# Stored data
---------------

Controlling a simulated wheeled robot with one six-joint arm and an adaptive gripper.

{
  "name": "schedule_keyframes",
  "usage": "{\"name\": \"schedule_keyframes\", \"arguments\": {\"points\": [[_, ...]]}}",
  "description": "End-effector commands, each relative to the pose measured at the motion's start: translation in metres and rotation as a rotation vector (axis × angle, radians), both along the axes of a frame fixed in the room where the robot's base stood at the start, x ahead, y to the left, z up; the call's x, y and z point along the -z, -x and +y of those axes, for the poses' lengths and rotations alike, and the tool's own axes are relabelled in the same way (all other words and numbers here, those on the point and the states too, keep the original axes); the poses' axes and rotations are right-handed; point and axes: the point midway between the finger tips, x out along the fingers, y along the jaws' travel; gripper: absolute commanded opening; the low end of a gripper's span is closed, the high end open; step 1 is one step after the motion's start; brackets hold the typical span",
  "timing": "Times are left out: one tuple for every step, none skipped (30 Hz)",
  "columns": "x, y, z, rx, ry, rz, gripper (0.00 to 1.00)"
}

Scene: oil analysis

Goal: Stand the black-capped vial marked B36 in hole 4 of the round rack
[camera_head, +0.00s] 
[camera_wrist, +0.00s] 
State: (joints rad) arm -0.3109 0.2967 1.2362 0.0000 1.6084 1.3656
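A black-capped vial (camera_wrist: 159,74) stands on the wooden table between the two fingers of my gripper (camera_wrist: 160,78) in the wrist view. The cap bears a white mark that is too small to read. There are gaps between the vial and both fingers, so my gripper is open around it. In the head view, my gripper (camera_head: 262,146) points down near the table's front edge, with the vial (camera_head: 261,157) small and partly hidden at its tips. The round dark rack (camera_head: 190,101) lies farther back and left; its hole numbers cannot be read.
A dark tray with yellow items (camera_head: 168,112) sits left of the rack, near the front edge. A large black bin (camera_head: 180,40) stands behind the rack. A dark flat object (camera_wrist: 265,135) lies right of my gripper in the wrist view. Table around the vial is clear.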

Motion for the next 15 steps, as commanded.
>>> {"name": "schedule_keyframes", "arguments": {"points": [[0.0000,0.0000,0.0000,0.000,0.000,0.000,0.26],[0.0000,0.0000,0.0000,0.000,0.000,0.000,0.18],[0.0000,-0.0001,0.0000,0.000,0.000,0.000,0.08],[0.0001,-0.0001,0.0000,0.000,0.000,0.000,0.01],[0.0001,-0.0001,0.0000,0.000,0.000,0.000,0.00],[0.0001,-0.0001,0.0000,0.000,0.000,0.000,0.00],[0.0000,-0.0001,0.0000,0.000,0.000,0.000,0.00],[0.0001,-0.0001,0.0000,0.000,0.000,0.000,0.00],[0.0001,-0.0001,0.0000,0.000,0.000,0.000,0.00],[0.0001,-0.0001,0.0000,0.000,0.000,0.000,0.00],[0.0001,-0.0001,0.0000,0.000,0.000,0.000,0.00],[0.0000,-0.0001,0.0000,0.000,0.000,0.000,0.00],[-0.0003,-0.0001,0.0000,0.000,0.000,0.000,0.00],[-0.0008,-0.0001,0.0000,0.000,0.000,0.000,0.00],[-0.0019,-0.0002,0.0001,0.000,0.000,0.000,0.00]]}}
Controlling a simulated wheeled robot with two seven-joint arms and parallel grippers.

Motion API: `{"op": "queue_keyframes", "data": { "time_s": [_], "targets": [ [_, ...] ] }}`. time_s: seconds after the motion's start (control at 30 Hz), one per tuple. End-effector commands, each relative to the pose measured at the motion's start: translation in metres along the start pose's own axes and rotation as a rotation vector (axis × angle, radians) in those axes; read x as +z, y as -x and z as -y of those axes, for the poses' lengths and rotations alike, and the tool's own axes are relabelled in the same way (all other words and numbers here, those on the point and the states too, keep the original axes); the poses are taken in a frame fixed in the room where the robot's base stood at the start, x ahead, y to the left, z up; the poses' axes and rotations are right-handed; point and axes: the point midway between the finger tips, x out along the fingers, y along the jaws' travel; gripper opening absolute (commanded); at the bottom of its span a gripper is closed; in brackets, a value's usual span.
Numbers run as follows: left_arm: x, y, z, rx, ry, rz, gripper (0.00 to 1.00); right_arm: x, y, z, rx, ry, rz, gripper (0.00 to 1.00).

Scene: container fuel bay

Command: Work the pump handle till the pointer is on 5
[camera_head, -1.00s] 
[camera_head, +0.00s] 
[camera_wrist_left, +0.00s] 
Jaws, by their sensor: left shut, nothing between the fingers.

---------------

# Task goal
Above are some lines. Repeat exactly, and only, those from the line that has "in metres and" through the line that has "[camera_wrist, +0.00s]".

# Output below
  "description": "End-effector commands, each relative to the pose measured at the motion's start: translation in metres and rotation as a rotation vector (axis × angle, radians), both along the axes of a frame fixed in the room where the robot's base stood at the start, x ahead, y to the left, z up; the call's x, y and z point along the -z, -x and +y of those axes, for the poses' lengths and rotations alike, and the tool's own axes are relabelled in the same way (all other words and numbers here, those on the point and the states too, keep the original axes); the poses' axes and rotations are right-handed; point and axes: the point midway between the finger tips, x out along the fingers, y along the jaws' travel; gripper: absolute commanded opening; the low end of a gripper's span is closed, the high end open; step 1 is one step after the motion's start; brackets hold the typical span",
  "timing": "Times are left out: one tuple for every step, none skipped (30 Hz)",
  "columns": "x, y, z, rx, ry, rz, gripper (0.00 to 1.00)"
}

Scene: oil analysis

Goal: Stand the black-capped vial marked B36 in hole 4 of the round rack
[camera_head, +0.00s] 
[camera_wrist, +0.00s] 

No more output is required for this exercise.